Se former à la géologie alpine
Comment développer ses connaissances en été ? Sur le terrain. Du 21 au 27 août, 25 enseignants de SVT ont réalisé une géotraverse alpine. Organisée par l’APBG de Nantes, la semaine de terrain sur la formation d’une chaîne de montagne était encadrée par Thibaud Simon-Labric, géologue au Centre de Géologie de l’Oisans et chercheur associé à l’institut des sciences de la Terre de Grenoble. Le programme dense a notamment conduit les enseignants à étudier les célèbres ophiolites du Chenaillet, à réaliser une coupe géologique du Vercors, à découvrir le chevauchement de la Meije et même à échantillonner des roches métamorphiques en Italie.
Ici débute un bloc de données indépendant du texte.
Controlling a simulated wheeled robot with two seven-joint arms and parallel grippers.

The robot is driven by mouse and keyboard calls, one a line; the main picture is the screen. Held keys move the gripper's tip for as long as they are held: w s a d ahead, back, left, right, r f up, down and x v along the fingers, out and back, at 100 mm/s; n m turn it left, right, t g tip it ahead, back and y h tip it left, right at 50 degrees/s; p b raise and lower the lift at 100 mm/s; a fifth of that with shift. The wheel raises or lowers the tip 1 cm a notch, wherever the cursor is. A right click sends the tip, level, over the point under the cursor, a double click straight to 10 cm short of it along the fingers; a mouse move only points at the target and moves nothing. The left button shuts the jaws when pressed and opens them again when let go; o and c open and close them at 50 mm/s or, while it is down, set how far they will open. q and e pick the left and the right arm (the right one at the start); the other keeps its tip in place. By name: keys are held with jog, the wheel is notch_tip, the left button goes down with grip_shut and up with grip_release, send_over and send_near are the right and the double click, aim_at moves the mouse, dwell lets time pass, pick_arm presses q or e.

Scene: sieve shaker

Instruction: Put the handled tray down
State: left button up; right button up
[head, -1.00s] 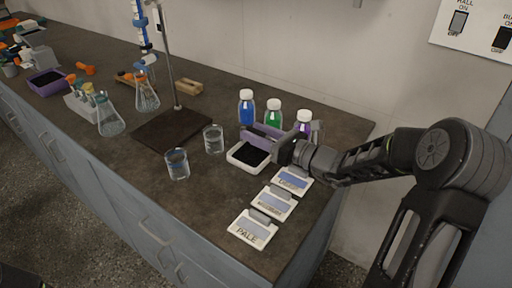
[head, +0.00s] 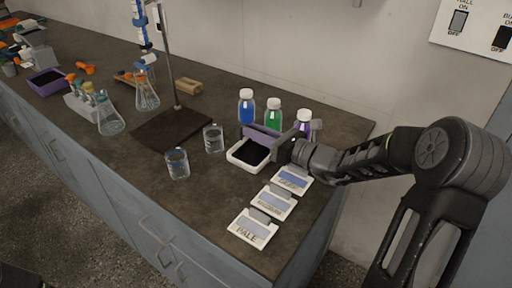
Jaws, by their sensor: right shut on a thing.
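The handled tray is hard to single out; a purple handle bar (head: 262,132) runs from my right gripper over a white-rimmed tray with a dark inside (head: 235,158). My right gripper (head: 284,150) is shut at the right end of this purple part, close above the counter (head: 205,184). Whether the purple part and the white tray are one piece, I cannot tell. The tray appears to rest on the counter or very near it. My left gripper is not in view.
Bottles with blue (head: 246,108), green (head: 273,115) and purple (head: 303,121) contents stand just behind. Two glass beakers (head: 177,164) (head: 214,139) stand left. Labelled cards (head: 253,228) lie in front. A stand base (head: 172,129) and flasks (head: 109,116) are farther left.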

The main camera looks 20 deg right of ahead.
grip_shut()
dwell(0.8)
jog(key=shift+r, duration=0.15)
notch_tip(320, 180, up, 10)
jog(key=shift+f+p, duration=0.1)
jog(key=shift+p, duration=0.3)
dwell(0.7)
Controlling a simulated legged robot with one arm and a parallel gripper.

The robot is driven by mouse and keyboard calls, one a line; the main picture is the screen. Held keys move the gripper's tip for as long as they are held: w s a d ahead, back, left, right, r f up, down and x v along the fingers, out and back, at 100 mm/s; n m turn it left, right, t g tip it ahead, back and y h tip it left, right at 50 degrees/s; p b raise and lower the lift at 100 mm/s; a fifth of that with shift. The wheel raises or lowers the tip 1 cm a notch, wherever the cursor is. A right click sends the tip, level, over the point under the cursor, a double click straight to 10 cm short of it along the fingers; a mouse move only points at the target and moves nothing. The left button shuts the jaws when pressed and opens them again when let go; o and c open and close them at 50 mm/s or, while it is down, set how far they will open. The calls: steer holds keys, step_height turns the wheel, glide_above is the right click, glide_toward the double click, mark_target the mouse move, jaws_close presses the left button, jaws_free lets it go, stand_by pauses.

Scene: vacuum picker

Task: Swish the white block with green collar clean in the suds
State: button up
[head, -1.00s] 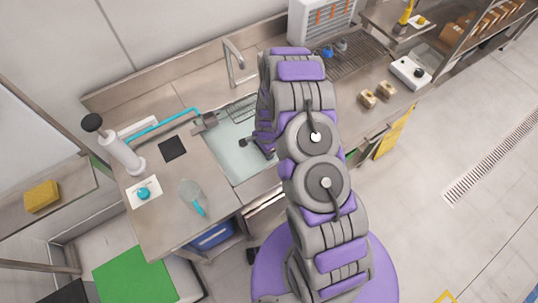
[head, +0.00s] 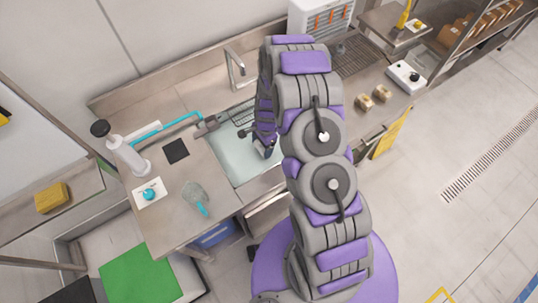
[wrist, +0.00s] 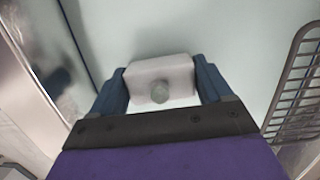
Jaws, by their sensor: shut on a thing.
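The white block (wrist: 160,70) is between the two blue fingers of my gripper (wrist: 161,76) in the wrist view. A round grey-green knob (wrist: 160,92) shows on its near face; I cannot make out a green collar. My gripper is shut on the block, over the pale floor of the sink basin (wrist: 225,35). In the head view the basin (head: 232,155) has pale, greenish contents, and my gripper (head: 265,150) is at its right side, partly hidden by my arm. I cannot tell whether the block touches the liquid.
A wire rack (wrist: 300,80) is close on the right in the wrist view. A faucet (head: 236,70) stands behind the basin. The left counter holds a white pump bottle (head: 127,155), a black square (head: 176,151) and a blue-handled tool (head: 198,196).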

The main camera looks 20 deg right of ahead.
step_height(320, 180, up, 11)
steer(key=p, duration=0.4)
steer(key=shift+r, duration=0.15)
Nous y étions…
Structures et stratigraphies des zones interne et externe alpines
Le programme élaboré par Thibaud Simon-Labric en lien avec l’APBG de Nantes constitue une véritable formation basée sur une approche terrain. Chaque professeur a reçu un livret-guide contenant 48 figures explicatives ainsi que les publications scientifiques les plus récentes concernant la chaîne alpine. L’objectif annoncé de la semaine : permettre aux enseignants « de réaliser une coupe complète des Alpes occidentales aux latitudes de Grenoble et Briançon ». Frédéric Vidal, enseignant au groupe scolaire La Perverie (44), s’est inscrit « pour faire du terrain en géologie. Dès cette rentrée, je vais réinvestir ce contenu en classe de terminale S notamment sur la subduction et le métamorphisme. Le programme de la semaine était vraiment en phase avec mes cours ».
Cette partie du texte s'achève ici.